Considering the increasing number of applications for the creation and authorisation of Luxembourg UCIs which pursue investment strategies similar to those pursued by "hedge funds" or "alternative investment funds", the CSSF would like to clarify the legal and regulatory framework applicable to such UCIs.
This circular is issued in the context of the existing legal framework and its purpose is to clarify the specific rules applicable to Luxembourg UCIs which pursue alternative investment strategies. In this context and due to the high investment risks which the investment strategies pursued by the UCIs concerned by this circular may entail, the CSSF pays attention in particular to the reputation, the experience and the financial standing of the promoters of such UCIs. Moreover, the CSSF considers that the professional qualification and the experience of the directors of the management bodies, and, if applicable, of the investment managers and the investment advisers are particularly important in relation to such UCIs.

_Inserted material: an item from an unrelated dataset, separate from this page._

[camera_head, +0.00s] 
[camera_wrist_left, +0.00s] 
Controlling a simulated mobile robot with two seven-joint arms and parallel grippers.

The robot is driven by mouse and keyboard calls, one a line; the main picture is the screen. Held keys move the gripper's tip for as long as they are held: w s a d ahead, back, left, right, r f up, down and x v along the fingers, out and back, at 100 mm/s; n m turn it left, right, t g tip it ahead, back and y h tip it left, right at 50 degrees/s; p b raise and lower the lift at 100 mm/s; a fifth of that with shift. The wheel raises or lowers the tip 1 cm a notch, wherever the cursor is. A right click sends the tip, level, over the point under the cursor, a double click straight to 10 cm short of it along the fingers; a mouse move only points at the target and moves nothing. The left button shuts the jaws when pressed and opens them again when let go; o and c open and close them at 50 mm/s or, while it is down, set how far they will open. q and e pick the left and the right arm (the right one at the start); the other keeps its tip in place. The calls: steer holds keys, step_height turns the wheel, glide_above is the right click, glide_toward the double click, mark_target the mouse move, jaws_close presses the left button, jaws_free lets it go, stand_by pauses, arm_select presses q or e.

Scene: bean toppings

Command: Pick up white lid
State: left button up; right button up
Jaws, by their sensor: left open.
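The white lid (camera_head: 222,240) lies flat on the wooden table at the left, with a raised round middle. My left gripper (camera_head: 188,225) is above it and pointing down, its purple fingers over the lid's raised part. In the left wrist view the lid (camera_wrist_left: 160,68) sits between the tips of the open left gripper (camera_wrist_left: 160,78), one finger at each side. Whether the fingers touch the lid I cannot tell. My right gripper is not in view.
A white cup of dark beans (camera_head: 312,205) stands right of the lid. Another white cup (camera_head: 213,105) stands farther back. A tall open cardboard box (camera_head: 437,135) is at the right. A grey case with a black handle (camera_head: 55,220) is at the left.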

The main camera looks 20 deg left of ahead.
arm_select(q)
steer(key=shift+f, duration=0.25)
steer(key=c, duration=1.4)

It is to be understood that the rules laid down in chapter I of IML circular 91/75 of 21 January 1991 applicable to UCIs other than UCITS and providing for specific rules for three types of specialised UCIs remain unchanged. Such rules are not applicable to UCIs concerned by this circular. UCIs which pursue alternative investment strategies are subject to part II of the law of 30 March 1988 relating to undertakings for collective investment as the rules set forth in chapter 5 of such law are not appropriate for such UCIs.
Although these UCIs have no obligation to borrow, their investment policy may provide for the possibility to borrow on a permanent basis for investment purposes. Such UCIs have to comply with the provisions of this circular. However, the CSSF may grant derogations to the provisions set forth hereafter on the basis of an appropriate justification or impose additional investment restrictions.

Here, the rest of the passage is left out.